Читаем Иисус неизвестный полностью

Вслед за ним приходит Симон Петр и входит во гроб и видит одни пелены лежащие и плат, который был на голове Его, не с пеленами лежащий, но особо свитый, на другом месте. Тогда вошел и другой ученик… и увидел, и уверовал. (Ио. 20, 1–8.)

Поняли, должно быть, оба, по тому порядку, в каком лежали снятые одежды, что, «проснувшись» — воскреснув, Он снял их сам и сложил, как проснувшийся, вставая с постели, складывает ночные одежды; поняли, что тело Его не украдено, — как бы глазами увидели по этому порядку одежд, как Он вставал, раскутывал на Себе пелены, снимал с головы плат и свивал его неторопливо, тщательно: тихо все и просто, как бы «естественно»; страшно близко, страшно действительно, но чем действительнее, тем чудеснее. Кажется, еще не простыли от новой чудесной теплоты Воскресшего Тела эти пелены смертные. Кто прикоснулся к ним первый, — Иоанн или Петр? Кто первый увидел и уверовал?

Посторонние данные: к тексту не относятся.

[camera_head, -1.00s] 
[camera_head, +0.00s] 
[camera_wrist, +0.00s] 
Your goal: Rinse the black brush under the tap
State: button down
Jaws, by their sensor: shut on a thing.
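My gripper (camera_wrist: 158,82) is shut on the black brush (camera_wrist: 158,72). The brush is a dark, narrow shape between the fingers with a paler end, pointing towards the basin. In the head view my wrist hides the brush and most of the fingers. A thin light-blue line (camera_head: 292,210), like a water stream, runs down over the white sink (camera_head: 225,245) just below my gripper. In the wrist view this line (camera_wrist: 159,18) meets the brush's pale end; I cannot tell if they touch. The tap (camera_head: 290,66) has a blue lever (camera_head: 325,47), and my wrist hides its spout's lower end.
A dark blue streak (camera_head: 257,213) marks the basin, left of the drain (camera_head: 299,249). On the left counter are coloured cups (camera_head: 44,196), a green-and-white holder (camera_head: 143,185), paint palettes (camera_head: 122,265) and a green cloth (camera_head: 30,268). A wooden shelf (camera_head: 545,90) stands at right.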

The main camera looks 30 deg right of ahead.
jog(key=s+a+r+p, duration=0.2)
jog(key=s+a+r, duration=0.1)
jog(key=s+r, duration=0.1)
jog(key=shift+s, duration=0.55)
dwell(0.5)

Так же, как в беге, состязаются и в вере Сын Громов, Иоанн, и поражаемый громом, Камень-Петр.

XX

…Петр пошел назад, дивясь сам в себе происшедшему, —

дополняет Лука (24, 12) Иоанна. «Сам в себе дивится» Петр, но еще никому ничего не говорит, «потому что боится», так же как жены, бежавшие от гроба, «никому ничего не сказали, потому что боялись».

А Мария стояла у гроба и плакала.

Как вернулась ко гробу, не помнит Иоанн, может быть, потому, что сама она не помнит. Плачет, как надгробная плакальщица или одинокая птица в вечерних сумерках. То, что Иоанн «увидел и уверовал», не убеждает ее: все еще не видит — не верит и продолжает свою бесконечную жалобу:

Господа моего унесли, и не знаю, где положили Его!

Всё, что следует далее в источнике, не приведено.